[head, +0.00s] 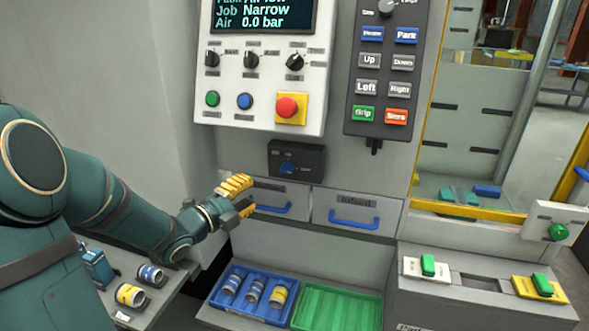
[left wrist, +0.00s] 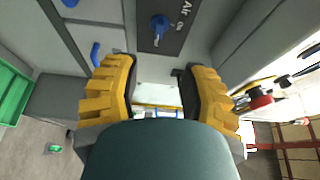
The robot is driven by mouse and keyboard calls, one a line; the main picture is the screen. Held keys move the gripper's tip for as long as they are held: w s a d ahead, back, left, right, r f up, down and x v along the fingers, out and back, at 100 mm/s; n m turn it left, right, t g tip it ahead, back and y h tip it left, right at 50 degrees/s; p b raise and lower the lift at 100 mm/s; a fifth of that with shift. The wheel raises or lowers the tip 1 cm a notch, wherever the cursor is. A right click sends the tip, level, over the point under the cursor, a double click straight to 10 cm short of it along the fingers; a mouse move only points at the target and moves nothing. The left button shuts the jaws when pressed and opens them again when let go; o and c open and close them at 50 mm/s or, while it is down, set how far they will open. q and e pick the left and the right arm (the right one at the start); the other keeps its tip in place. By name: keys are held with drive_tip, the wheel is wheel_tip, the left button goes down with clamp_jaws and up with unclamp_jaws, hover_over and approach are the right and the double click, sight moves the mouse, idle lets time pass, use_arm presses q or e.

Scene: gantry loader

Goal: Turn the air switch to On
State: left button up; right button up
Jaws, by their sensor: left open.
::::
§ REQUIRED WORK
Give back exactly the lines running from the line containing "Scene: gantry loader" through the end of the material above, both included, and nothing beyond them.

§ REPLY TO THE TASK
Scene: gantry loader

Goal: Turn the air switch to On
State: left button up; right button up
Jaws, by their sensor: left open.

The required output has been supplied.